"Captain, What Happened to ME ....?"
Captain ~ what happened ..... to Me .... to Time ....????
I used to be this confident woman, one that worked her way out of turmoil or obstacles ..... what happened .....??? I am scared as I do not recognized the spirit I have become, recognizing that those who called themselves my best friends ..... turned their back on me ...... or those I confided in betrayed me as they had nothing better to do then tell other people of my short comings or where life has taken me today and the situation I currently find myself in.
I am learning the means of what the word "humble" ... and I am working it getting familiar with that ...... never the less ... I have stopped thinking or screaming "I don't belong here" because Source and Me put me here ~ I struggle conflicted with what I thought I knew of all that the outside entails and then I have this gut inside feeling that totally tells another story ~ "What happened to me?"

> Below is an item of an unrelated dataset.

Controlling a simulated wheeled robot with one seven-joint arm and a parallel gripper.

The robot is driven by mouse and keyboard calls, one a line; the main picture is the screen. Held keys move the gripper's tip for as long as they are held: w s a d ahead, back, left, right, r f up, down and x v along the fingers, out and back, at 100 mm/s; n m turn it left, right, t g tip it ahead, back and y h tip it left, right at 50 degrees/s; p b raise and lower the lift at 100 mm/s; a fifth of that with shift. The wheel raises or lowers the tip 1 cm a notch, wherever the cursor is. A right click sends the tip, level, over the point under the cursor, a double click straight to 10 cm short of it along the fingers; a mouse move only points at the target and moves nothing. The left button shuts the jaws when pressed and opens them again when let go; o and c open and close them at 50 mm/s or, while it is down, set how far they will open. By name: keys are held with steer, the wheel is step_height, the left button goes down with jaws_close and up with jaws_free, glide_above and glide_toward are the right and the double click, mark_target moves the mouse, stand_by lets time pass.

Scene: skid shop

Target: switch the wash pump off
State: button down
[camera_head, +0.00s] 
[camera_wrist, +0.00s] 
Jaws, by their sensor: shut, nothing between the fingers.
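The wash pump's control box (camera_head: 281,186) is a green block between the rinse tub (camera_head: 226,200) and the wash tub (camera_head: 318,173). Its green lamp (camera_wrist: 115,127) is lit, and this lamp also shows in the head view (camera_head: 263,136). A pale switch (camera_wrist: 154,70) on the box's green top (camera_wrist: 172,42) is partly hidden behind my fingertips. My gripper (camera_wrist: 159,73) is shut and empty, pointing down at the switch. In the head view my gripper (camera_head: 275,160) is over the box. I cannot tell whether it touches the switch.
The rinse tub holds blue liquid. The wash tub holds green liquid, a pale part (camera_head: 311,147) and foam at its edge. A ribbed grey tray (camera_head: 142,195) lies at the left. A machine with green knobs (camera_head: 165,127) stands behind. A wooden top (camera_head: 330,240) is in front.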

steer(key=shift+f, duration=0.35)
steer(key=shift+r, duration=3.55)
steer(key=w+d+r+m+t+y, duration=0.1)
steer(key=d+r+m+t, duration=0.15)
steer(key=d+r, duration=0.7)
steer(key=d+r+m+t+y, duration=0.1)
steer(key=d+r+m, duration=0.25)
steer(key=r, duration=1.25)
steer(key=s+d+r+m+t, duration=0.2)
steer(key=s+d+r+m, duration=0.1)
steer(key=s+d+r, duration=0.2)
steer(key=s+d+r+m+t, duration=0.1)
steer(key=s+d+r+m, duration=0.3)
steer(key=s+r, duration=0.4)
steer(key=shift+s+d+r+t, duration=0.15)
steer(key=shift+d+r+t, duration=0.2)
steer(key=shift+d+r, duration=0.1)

I am so scared ...... my family has no idea of where I am nor what my life has come to ...... I am of fear ..... and I have no one to reach out to ........ it is all just this on-going night mare and I have not found my way out of it. In the silence of the night "energy" came to me again "moving things around me, crawling through out my body .... leaving its prints....." I miss Emery because he was one that would listen to me and what I have experienced ....... on the other hand I hear my Papa's voice telling me "this is unacceptable and that I am insane....." Am I ~ I am not sure any more so much has happened .... so many people/spirits have come and gone/left my life recently .... leaving me in a mess and despair .... again wondering what was up, down, true or fabricated .....?" Law of Attraction reads that true freedom lays in "Not caring about what other people say about you and just to be authentic and to BE ....!!!!" on some level it all sounds so familiar .... yet if I step out side ...... outside voices tell me I am "NOT dealing with reality ....." This is all ao confusing .....!!
"What happened to me Captain?"
Love and Light Always,
What happened is that the great support structure of family and friends you thought you had has crumbled away to reveal they weren't very good supporters at all, just very weak people. Now you are frightened because you are called on to support yourself. You just have to believe you have the strength and wisdom and nerve to do it. And ignore any voice in your head that tells you that you cannot do it. That's just old bad conditioning from the past. Yes, it's scary to stand on your own feet but in the end it is the only thing you can do in order to survive.